Mirna Bustani : « Mon père voulait faire de moi une lady, moi je courais après les ballons »

Visionnaire et bâtisseuse tout comme son père, Émile Bustani, mélomane et passionnée de musique à l’image de sa mère Laura Syriani, Mirna Bustani, cette dame au sacré caractère et à la poigne de fer, a su mener sa barque avec persévérance et détermination, pour la ramener à bon port. Au décès de son père, elle doit assumer à l’âge de 25 ans sa succession sur le plan de la politique et des affaires. Mais c’est surtout dans le domaine artistique qu’elle s’est distinguée, en créant le festival musical d’al-Bustan avec pour écrin l’hôtel éponyme. Toujours présente, l’œil observateur et à l’écoute du pouls de ce festival niché dans la montagne du Metn-Nord, elle est parvenue à l’enrichir jusqu’à atteindre, certaines années, 36 représentations. Recevant le public en parfaite maîtresse des lieux, elle n’a jamais fait de concessions sur la ponctualité. Avec elle, il faut toujours être à l’heure. L’impeccable organisation de ce festival âgé de 25 ans a réussi à le hisser au niveau international. À l’occasion de son démarrage ce soir avec une programmation consacrée à Bach, la « Lady » revient sur un parcours semé d’embûches, mais, au bout du compte, assurément gratifiant.

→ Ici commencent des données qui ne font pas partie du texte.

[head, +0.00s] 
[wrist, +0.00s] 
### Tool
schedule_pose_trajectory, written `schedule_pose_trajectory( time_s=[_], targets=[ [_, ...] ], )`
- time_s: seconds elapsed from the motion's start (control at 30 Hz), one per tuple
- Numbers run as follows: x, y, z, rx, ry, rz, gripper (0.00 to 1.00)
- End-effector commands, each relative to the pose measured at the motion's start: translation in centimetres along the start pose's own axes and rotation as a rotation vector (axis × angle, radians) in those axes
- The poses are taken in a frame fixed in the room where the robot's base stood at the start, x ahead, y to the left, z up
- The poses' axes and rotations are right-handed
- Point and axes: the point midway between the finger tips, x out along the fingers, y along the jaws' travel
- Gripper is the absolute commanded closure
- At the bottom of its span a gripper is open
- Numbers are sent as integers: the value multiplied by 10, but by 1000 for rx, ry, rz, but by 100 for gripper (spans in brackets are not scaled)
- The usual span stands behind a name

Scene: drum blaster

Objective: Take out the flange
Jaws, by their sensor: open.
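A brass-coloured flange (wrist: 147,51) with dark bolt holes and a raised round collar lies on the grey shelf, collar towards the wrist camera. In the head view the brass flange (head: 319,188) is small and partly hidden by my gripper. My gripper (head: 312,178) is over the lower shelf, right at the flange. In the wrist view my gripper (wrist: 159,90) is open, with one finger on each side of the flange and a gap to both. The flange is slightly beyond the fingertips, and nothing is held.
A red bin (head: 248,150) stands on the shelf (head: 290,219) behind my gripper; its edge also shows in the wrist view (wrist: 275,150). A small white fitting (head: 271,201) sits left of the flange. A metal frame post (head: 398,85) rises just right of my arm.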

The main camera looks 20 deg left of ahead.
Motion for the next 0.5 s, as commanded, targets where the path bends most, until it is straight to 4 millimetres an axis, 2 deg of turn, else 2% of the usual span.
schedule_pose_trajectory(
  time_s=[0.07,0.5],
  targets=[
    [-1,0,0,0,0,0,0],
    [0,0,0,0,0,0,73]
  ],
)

Mirna Bustani, visionnaire, bâtisseuse, mélomane et passionnée. Photo DR

Vous êtes la fille unique d’Émile Bustani, l’homme d’affaires, l’entrepreneur qui, avec sa société CAT, a poussé ses ramifications dans les pays arabes et d’Afrique. Ainsi que de Laura Syriani qui était, souvent, l’inspiratrice des projets de votre père. Que vous ont-ils appris tous les deux ?
Il y a un terme qui définit mon père en anglais : « Larger than life », c’est-à-dire plus large que la vie. Il croquait la vie à pleines dents. C’était un fonceur, un travailleur, un battant. Parti de rien, il a su atteindre les sommets dans la société civile et politique (il a été député et ministre). Je pense qu’il m’a tout appris de la vie avec tout ce qu’elle englobe comme défis et paradoxes. Il voulait faire de moi une lady alors que moi, je courais après les ballons ! C’était un passionné et il réussissait toujours à être à la hauteur de ses rêves. Il était connu pour son large sourire qui brisait toutes les difficultés. Quant à ma mère, elle m’a transmis son amour pour la musique. Elle était elle-même chanteuse et dotée d’une très belle voix de soprano. Mais elle m’a surtout transmis l’amour de la famille et tous les préceptes essentiels dans l’éducation des enfants. D’ailleurs, mon petit-fils, un des fils de Laura, m’a un jour remerciée parce que je lui ai appris à aimer la musique. Ce que m’a donc appris ma mère a traversé les générations.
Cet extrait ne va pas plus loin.